I remember vividly hearing that song for the first time in a market street in Casablanca morocco, I just leaned against the wall, and started sobbing. At this moment, I only had enough money to buy groceries for the rest of the month, but I decided to buy the album right there on the spot, knowing that I was going to starve for the rest of the time. That purchase was worth every Dirham of it, it was the only food I needed as I played that song over and over and over. Bob Dylan and Joan Baez have been my best friends, and companions through hard times and good times. As a big fan of both, I have physically physically fought my friends in morocco who talked bad about either one, of course I’ve listen to their songs nonstop for decades, I have seen them Live on many occasions, and have even met John Baez in person twice when I lived in Colorado. What a sweet, humble, and modest kind human being she is, just being in her presence was the highlight of my life. Diamonds and Rust is one of the most poignant and beautiful love song ever written.
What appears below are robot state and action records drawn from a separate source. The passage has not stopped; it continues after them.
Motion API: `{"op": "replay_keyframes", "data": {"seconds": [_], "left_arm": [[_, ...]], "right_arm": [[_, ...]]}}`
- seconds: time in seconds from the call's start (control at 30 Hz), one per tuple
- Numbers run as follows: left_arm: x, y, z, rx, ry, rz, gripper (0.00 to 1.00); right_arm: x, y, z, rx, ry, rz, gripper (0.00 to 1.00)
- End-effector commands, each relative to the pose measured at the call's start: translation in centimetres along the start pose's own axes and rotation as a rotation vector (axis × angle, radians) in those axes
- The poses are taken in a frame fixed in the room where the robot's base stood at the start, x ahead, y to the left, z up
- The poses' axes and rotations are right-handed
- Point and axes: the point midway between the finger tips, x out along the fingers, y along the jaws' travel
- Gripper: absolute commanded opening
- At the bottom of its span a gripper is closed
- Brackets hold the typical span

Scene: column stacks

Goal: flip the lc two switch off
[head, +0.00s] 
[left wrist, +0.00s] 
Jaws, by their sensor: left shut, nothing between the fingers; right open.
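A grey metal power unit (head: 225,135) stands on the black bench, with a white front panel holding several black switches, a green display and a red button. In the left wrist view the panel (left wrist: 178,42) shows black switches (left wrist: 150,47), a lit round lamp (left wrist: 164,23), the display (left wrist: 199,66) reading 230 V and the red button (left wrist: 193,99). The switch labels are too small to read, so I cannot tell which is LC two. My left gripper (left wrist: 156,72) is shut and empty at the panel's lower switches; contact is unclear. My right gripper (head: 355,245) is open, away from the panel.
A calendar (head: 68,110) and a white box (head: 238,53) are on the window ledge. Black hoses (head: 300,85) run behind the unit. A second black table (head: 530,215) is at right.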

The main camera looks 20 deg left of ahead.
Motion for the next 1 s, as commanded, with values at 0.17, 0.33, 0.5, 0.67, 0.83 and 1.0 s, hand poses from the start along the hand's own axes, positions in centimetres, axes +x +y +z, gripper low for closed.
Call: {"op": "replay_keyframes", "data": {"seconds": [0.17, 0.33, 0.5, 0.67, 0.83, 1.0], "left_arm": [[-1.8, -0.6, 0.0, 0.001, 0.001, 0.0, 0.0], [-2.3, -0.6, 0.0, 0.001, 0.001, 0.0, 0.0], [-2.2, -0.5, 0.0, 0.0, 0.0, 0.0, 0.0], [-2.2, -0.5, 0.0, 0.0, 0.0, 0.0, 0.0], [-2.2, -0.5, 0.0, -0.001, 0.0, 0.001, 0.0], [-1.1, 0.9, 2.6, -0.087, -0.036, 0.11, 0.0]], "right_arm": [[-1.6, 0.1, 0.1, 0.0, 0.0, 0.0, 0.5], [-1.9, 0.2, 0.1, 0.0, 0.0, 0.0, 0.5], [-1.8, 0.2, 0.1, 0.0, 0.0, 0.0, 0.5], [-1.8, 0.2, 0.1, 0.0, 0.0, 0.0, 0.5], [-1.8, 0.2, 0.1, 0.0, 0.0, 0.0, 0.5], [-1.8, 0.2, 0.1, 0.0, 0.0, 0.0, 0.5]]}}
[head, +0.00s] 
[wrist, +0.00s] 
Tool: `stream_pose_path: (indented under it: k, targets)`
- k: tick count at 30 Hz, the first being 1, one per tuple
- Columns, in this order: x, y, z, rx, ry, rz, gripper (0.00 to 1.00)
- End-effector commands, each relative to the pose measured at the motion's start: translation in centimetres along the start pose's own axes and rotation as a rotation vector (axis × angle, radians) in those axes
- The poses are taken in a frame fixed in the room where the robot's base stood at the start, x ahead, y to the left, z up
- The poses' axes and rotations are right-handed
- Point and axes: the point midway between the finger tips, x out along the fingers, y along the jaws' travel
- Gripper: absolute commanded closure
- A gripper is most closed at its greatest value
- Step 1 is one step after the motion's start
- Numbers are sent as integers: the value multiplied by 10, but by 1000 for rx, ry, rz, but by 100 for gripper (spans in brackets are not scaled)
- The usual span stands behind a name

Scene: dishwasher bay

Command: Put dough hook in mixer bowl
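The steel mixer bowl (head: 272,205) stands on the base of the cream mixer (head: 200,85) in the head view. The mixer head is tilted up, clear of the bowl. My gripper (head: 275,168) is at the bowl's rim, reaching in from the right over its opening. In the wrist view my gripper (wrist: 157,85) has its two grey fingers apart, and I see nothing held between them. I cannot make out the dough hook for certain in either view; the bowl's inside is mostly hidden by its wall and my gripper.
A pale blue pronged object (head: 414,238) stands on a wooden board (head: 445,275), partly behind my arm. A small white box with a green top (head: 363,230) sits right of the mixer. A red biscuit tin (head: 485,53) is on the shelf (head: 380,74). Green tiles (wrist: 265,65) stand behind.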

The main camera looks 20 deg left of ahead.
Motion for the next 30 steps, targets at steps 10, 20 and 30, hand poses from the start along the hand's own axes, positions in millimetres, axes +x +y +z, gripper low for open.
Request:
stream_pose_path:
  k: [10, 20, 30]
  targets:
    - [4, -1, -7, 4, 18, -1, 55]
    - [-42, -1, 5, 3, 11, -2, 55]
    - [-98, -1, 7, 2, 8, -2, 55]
It is an honor and a privilege to have known and listened to both Bob Dylan and John Baez, because both are going down the history off music and disruptive of the condition oh the human heart as the king and queen.
her album Come from the Shadows changed my life
I just purchased her documentary, I Am Noise a few weeks ago. It is also on Hulu at the moment. I found it fascinating. For someone to be so self-assured and peaceful looking and then find out she suffered from severe anxiety was an eye opener. Love her voice and yes, I agree with everyone, Diamond and Rust truly is a masterpiece.